O director falou grosso, o professor ouviu, no caminho para casa, através do rádio do automóvel. Os alunos tremeram de medo, foram espreitar Braga por um canudo e juraram portar-se melhor. Os comentadores da ocasião demoraram a perceber que, afinal, não tinham adivinhado nada e que o director não tirara as ilações que eram óbvias.

A dúvida, agora, é se as aulas chegam ao fim do período e há exame na data marcada ou se, pelo contrário, o director tem um acesso de mau humor, faz um teste inopinado e aproveita um qualquer candidato que se perfile e tenha boas sondagens.

O dilema persistirá ainda uns tempos, na expectativa de que os cursos de verão façam surgir, como por milagre, alguém com perfil para dar a matéria como convém.

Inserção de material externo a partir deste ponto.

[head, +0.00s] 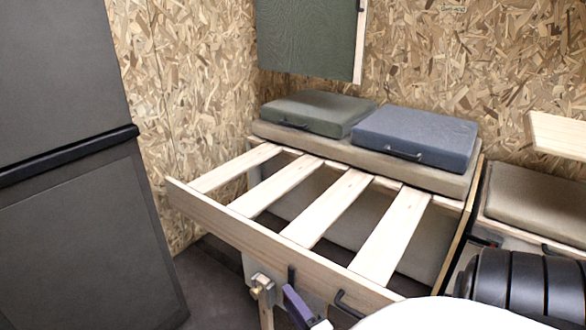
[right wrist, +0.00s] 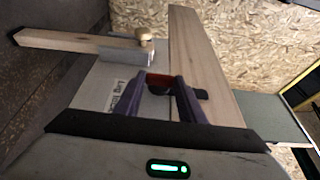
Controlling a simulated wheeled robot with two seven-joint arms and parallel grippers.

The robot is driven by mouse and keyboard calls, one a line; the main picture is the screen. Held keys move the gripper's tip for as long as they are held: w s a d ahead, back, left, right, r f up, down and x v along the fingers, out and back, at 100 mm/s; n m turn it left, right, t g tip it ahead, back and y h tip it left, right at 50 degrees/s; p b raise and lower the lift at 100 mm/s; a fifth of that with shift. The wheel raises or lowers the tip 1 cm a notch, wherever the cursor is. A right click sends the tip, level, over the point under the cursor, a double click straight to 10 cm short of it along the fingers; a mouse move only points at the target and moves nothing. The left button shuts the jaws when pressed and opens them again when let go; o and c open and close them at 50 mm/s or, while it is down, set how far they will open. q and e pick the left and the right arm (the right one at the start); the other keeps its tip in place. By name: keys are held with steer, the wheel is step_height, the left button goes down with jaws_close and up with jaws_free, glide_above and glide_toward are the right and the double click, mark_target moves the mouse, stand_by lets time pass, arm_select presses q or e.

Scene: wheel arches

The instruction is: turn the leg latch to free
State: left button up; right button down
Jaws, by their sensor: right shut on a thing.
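The leg latch is a small dark lever; its black end (head: 291,274) stands upright against the front rail of the slatted bed frame in the head view. My right gripper (head: 297,308), with purple fingers, is shut on it from below. In the right wrist view the gripper (right wrist: 168,88) closes around the latch, and its black end (right wrist: 201,94) sticks out past one finger. The fingers hide most of the latch. Beside it is the wooden leg (right wrist: 80,42) with a brass knob (right wrist: 145,36); the knob also shows in the head view (head: 257,288). My left gripper is not in view.
The front rail (head: 235,222) carries several pale slats. A black handle (head: 346,304) sits on the rail right of my gripper. A green cushion (head: 318,112) and a blue cushion (head: 415,135) lie at the back. A dark cabinet (head: 80,230) stands left, with floor between.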

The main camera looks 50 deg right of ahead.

Até lá, tento na língua, que hoje é o dia dela: Dia Mundial da Língua Portuguesa!

quarta-feira, 3 de maio de 2023

Estrelas

Sentada num banco de madeira, bem perto do cão de flores que guarda o Guggenheim de Bilbao, acompanhava dois irmãos (?) uns anitos mais novos e bem mais discretos. O rapaz bocejava, vá-se lá saber se de sono ou de tédio, entrelaçando os dedos no moderno frasco de água que segurava e lhe deveria matar a sede, quando a tivesse. A irmã deliciava-se com o chupa-chupa, mirando o infinito, talvez à procura de algum apoio de ombro ou de uma paisagem deslumbrante e nova, adequada à sua juventude.

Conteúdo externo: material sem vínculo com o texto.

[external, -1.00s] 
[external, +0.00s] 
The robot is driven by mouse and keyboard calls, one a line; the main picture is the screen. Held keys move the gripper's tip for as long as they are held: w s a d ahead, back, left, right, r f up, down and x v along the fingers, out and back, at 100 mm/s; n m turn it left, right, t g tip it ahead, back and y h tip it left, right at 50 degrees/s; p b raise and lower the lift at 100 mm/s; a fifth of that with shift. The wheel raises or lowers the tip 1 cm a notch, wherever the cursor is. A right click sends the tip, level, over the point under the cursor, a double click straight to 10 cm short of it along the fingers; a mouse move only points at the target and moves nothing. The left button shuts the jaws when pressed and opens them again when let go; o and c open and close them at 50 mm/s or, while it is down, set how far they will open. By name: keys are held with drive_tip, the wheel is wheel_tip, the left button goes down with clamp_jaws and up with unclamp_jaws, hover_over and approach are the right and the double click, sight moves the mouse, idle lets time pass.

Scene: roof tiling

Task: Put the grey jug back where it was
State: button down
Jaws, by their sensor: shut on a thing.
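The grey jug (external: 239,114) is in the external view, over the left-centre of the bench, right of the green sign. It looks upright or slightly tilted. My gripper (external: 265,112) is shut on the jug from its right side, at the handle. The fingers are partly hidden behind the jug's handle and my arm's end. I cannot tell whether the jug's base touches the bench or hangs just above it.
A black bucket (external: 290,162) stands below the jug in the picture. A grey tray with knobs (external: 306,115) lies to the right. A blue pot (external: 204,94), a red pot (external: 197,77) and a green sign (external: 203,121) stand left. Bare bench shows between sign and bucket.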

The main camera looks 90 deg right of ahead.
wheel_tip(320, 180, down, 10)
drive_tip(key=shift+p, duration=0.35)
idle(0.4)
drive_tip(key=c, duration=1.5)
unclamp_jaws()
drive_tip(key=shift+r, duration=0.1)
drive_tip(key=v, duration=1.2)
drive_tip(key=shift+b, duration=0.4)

Quem passava não ficava indiferente. A sua presença, a pose, o ar, davam nas vistas. Cigarro na mão, comprido e fino, como são agora quase todos os cigarros; cabelos loiros com raiz castanha, que fica sempre bem e mais bonito; mala bem encostada ao corpo, não vão aparecer algumas mãos afoitas e a serem tentadas; vários anéis a decorarem os dedos; casaco de napa preta, com vários fechos nas mangas e de lado; um vestido, vermelho, encolhido pela lavagem ou por economia de tecido. O copo, vazio, ostentava uma legenda que mandava andar para outro lado (to go), para evitar ajuntamentos de eventuais apreciadores da paisagem.

Usava sapatilhas All Star, como convém a qualquer estrela em ascensão!